Child poverty in Scotland is lower than in the rest of the UK, but 140,000 children are still growing up in poor families, warns a new Government commissioned report.

The State of the National 2015 document says that  while Scotland has fewer workers paid less than the Living Wage than the rest of the UK and more mothers in couples work, almost one in five employees are low paid.

The document compiled by the Social Mobility and Child Poverty Commission says: "There is still a long way to go to achieve the vision of eradicating child poverty in Scotland, and the Scottish government will need to put in place a new institutional framework to replace the Child Poverty Act 2010. "

Out of the 12 devolved nations and English regions, Scotland has the lowest rate of child poverty after housing costs, the second highest parental employment rate, the fourth lowest proportion of children in workless households, and the third lowest prevalence of low-paid jobs.

The report adds: "However, there is no room for complacency.
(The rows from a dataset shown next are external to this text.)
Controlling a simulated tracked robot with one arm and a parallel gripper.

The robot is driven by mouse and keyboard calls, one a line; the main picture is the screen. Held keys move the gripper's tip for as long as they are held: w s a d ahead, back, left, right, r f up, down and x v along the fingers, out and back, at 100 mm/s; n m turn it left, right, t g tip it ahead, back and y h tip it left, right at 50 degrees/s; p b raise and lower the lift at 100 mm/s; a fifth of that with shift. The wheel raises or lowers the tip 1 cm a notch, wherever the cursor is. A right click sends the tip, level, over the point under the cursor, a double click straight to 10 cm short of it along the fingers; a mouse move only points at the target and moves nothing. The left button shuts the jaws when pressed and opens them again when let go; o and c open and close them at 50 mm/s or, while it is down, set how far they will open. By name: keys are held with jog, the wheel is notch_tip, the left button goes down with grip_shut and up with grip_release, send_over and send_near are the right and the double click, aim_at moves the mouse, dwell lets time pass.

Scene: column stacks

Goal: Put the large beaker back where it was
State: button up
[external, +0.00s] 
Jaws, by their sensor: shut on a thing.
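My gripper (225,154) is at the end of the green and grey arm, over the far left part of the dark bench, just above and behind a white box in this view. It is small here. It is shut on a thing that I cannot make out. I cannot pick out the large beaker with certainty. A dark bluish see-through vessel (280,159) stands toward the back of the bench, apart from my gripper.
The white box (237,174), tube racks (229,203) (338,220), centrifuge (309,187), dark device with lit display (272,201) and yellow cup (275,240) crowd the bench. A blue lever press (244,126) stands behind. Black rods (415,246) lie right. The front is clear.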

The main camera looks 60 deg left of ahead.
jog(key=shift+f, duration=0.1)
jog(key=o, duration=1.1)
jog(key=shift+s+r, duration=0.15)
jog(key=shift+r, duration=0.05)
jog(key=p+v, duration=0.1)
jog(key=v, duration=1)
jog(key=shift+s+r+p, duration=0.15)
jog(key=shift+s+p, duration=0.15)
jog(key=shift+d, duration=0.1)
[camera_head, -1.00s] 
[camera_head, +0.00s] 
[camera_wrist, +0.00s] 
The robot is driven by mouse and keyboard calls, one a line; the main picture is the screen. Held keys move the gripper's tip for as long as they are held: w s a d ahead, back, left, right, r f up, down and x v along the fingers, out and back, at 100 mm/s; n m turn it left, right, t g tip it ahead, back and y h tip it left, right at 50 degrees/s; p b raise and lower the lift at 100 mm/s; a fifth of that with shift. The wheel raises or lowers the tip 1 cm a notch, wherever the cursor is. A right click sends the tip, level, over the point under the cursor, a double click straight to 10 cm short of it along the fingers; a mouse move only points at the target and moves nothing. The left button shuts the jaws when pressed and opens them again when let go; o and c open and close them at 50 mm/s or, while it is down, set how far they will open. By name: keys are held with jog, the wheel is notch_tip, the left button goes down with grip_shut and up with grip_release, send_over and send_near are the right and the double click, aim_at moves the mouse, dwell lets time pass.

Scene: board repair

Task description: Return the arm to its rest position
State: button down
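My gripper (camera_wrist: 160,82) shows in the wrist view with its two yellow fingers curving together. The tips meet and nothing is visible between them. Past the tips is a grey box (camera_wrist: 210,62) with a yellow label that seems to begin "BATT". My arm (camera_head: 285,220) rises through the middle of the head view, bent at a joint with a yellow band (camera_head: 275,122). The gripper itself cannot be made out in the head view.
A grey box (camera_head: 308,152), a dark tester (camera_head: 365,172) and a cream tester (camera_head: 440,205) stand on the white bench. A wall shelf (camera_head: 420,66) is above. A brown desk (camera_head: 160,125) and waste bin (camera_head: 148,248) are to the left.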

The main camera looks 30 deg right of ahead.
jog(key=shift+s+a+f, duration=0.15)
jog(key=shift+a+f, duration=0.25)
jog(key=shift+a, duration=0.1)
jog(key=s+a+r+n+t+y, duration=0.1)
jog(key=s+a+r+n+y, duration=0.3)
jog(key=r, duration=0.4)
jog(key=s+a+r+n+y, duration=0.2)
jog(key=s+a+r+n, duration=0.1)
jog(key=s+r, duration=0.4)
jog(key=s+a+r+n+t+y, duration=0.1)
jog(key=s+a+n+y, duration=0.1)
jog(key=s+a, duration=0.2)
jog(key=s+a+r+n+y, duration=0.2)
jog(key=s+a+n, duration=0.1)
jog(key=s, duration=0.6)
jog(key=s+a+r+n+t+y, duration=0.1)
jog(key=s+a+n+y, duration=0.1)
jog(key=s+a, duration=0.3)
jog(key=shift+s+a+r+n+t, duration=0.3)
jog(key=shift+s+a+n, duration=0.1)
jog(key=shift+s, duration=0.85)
There is still a very long way to go to eradicate child poverty in Scotland."

In November 2014 the Institute for Fiscal Studies published projections for Scotland which suggested that the proportion of children in relative poverty would increase by seven per cent and the proportion of children in absolute poverty would increase by 20 per cent, between 2013–14 and 2020–21.

The report says: "These challenges have grown since last year, with the announcement of a further £12 billion of discretionary cuts in the UK welfare budget targeted on children and working-age adults by the incoming UK Government that are not factored into these projections."

The report said that relative child poverty before housing costs was 14 per cent in Scotland, compared to 17 per cent in the UK as a whole and 21 per cent five years earlier in 2008–09.

Absolute child poverty before housing costs was 15 per cent, compared to 19 per cent in the UK as a whole and 20 per cent five years earlier in 2008–09.

 Material deprivation before housing costs was 13 per cent, the same as in the UK as a whole. This has been rising over the last two years from nine per cent in 2011–12.

Relative and absolute poverty before housing costs were both at half the levels seen in 1999–2000, described as a "significant achievement".

The proportion of children in Scotland who live in workless households has decreased rapidly in recent years and is slightly lower than the UK average. Only 10.9 per cent of children in Scotland live in workless households compared to 15.8 per cent in 2012 and 11.8 per cent in the UK as a whole.

The report adds: "However, despite this good performance relative to the rest of the UK, progress against the absolute child poverty after housing costs measure stalled in the mid-2000s and the rate has been increasing since 2010–11. As a result, child poverty against this measure was the same in 2013–14 as it was almost a decade earlier in 2004–05."